→ DO THIS
Copy out the final stretch of the listing: the line that contains "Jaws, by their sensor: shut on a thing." and all lines after it, exactly as they appear.

→ MATERIAL
<<<<
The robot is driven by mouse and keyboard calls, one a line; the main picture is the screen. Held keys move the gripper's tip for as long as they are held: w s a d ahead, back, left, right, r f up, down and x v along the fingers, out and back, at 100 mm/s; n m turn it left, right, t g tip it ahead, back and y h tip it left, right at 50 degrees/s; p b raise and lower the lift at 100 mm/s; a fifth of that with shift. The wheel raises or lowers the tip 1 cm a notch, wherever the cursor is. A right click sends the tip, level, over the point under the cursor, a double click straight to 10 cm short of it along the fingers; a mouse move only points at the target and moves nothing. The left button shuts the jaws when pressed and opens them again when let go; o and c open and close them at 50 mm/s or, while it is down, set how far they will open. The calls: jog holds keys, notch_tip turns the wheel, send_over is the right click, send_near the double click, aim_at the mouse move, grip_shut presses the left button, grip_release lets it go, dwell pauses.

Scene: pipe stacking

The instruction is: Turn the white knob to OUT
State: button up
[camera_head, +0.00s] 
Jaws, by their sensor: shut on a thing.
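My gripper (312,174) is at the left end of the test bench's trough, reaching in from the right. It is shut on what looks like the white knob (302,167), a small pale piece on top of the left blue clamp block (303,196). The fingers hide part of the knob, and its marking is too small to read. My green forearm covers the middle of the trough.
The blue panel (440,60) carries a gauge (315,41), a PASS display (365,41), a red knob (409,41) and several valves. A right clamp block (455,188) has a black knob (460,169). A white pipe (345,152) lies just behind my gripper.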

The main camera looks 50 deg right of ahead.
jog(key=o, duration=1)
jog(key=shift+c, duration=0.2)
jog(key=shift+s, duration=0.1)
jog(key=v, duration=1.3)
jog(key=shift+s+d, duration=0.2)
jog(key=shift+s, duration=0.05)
>>>>
→ ANSWER FOR THIS EXERCISE
Jaws, by their sensor: shut on a thing.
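My gripper (312,174) is at the left end of the test bench's trough, reaching in from the right. It is shut on what looks like the white knob (302,167), a small pale piece on top of the left blue clamp block (303,196). The fingers hide part of the knob, and its marking is too small to read. My green forearm covers the middle of the trough.
The blue panel (440,60) carries a gauge (315,41), a PASS display (365,41), a red knob (409,41) and several valves. A right clamp block (455,188) has a black knob (460,169). A white pipe (345,152) lies just behind my gripper.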

The main camera looks 50 deg right of ahead.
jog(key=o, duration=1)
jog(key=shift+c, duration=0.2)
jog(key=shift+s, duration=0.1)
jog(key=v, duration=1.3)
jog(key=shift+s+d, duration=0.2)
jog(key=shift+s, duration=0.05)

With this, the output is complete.